# START OF MATERIAL FOR THIS EXERCISE
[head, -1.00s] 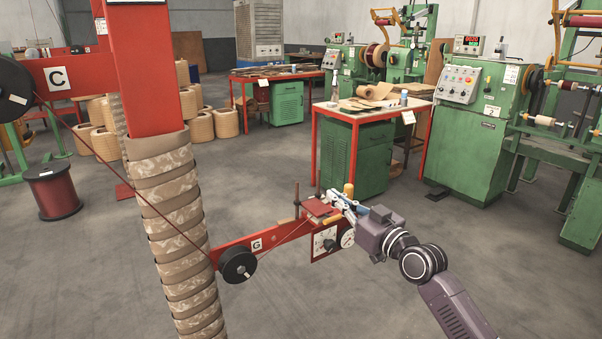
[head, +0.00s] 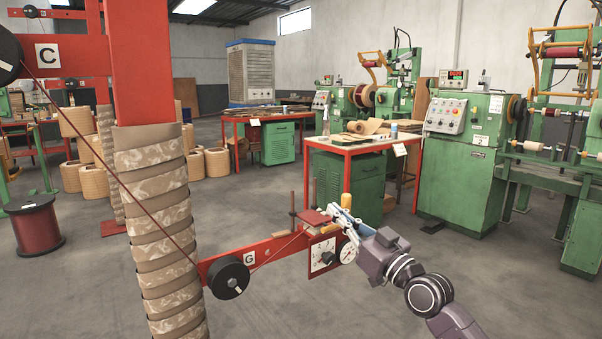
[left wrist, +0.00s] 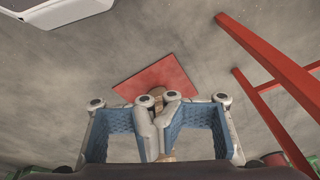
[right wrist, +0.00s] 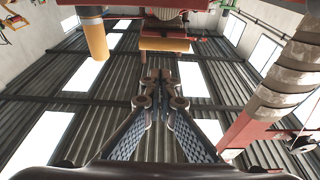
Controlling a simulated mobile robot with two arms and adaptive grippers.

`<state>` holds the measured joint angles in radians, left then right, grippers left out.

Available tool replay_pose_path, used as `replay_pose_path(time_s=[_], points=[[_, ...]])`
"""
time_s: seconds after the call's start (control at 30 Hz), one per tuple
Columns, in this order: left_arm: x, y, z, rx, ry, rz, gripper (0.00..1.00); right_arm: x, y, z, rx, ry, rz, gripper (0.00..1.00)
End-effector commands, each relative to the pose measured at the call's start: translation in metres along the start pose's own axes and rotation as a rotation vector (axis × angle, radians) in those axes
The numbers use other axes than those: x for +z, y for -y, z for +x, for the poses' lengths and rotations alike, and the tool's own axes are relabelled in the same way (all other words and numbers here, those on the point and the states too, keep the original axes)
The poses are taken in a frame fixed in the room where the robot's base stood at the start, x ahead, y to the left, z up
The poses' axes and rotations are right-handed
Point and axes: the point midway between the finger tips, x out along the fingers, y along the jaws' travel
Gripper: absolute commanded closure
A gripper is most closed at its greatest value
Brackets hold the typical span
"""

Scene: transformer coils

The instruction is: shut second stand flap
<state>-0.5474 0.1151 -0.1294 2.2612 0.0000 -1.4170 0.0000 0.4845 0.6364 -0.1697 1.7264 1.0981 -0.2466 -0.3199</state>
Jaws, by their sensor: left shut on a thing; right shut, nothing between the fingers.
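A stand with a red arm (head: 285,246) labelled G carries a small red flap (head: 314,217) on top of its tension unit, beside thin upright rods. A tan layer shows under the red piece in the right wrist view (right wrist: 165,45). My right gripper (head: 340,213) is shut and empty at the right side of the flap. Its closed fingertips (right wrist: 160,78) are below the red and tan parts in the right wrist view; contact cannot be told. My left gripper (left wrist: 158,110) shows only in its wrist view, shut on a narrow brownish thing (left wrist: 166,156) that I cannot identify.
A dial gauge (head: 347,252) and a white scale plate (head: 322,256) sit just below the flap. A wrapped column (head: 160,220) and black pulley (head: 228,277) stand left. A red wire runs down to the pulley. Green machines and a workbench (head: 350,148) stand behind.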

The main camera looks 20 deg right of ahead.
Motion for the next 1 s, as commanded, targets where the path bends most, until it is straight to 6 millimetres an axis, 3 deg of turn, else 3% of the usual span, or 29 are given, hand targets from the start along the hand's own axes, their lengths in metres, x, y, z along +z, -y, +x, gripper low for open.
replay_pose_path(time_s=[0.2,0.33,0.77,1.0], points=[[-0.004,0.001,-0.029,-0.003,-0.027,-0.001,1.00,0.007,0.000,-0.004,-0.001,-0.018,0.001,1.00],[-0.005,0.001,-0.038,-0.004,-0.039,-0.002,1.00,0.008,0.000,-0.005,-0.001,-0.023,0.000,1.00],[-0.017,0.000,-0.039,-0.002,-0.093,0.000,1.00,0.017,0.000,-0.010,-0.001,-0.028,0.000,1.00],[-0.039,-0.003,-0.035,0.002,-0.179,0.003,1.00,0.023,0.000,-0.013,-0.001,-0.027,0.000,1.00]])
# END OF MATERIAL FOR THIS EXERCISE
# START OF MATERIAL FOR THIS EXERCISE
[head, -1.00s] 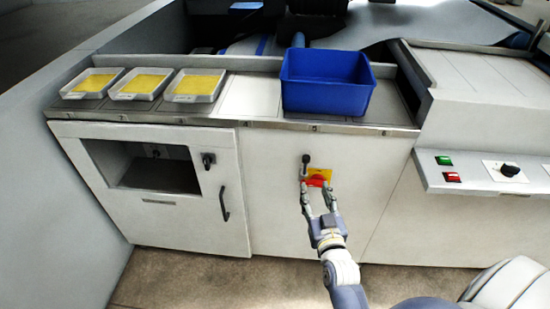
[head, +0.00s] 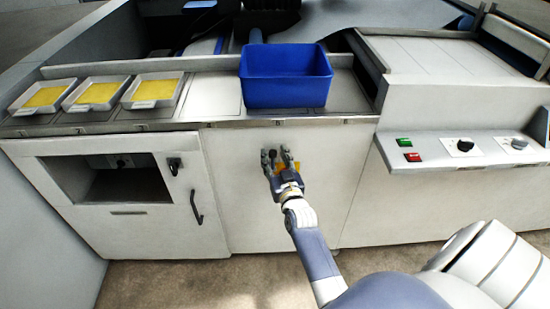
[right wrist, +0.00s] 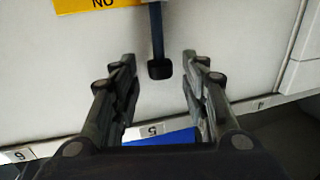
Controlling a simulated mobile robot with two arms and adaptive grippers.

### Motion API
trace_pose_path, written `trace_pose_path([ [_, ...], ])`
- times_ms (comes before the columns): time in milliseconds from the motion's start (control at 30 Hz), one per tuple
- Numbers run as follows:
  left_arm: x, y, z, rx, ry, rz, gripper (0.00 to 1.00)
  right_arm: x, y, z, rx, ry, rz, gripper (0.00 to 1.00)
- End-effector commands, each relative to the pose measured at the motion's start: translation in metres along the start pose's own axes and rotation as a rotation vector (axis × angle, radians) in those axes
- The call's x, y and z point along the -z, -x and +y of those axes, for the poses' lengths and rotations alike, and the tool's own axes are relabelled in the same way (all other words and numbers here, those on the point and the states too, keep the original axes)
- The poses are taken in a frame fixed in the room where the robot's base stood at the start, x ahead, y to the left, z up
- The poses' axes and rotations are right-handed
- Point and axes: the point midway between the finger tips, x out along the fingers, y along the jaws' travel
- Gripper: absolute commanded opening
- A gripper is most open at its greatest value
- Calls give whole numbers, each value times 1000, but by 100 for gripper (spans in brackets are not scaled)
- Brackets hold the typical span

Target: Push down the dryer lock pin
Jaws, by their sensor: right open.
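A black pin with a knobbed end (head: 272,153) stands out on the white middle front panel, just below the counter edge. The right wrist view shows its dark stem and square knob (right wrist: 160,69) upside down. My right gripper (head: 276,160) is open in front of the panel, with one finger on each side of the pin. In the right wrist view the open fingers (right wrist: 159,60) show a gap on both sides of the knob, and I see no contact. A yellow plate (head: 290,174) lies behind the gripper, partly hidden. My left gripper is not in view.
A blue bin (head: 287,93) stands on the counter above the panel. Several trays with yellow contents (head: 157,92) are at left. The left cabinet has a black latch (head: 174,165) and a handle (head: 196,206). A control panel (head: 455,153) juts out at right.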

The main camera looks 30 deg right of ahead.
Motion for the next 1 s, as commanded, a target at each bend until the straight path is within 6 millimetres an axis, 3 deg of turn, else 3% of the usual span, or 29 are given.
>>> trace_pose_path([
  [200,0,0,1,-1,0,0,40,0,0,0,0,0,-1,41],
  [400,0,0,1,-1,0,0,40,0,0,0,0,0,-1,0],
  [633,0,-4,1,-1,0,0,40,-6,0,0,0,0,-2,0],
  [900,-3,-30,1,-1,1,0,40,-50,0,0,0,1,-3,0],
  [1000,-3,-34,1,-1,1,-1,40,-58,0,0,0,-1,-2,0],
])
# END OF MATERIAL FOR THIS EXERCISE
* **REQUIREMENTS**:
Using the material above, count the lines containing the word "looks". Reply with the number alone.

* **WRITTEN RESPONSE**:
2